What you should do => Repeat exactly the stretch of lines from the line containing "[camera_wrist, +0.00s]" through the line containing "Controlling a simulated", both included, and nothing else.

Data provided =>
++++++

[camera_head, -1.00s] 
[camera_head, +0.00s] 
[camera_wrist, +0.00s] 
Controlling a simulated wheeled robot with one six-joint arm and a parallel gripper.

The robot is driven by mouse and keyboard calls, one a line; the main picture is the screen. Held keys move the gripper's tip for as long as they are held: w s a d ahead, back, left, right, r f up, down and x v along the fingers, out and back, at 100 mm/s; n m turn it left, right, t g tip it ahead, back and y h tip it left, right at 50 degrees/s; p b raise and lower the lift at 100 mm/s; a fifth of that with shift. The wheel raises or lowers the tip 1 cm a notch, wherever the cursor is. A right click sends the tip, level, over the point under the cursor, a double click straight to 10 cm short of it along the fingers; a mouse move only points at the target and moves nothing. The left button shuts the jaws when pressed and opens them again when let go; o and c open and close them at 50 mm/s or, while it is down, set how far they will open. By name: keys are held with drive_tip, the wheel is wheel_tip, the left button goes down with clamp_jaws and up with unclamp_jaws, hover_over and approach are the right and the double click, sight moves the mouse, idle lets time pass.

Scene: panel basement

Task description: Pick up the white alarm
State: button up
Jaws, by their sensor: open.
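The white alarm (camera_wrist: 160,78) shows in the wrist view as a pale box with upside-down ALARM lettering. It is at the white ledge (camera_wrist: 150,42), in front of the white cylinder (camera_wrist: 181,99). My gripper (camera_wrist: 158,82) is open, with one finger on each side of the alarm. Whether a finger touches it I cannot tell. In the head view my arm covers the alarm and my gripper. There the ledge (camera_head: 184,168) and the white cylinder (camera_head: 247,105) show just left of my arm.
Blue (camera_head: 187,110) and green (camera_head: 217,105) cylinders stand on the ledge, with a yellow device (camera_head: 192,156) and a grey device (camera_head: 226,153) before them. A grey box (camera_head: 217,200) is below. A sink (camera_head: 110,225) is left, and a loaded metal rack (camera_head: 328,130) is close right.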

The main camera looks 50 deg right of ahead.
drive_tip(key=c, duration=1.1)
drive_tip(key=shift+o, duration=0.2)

++++++

Finished answer =>
[camera_wrist, +0.00s] 
Controlling a simulated wheeled robot with one six-joint arm and a parallel gripper.

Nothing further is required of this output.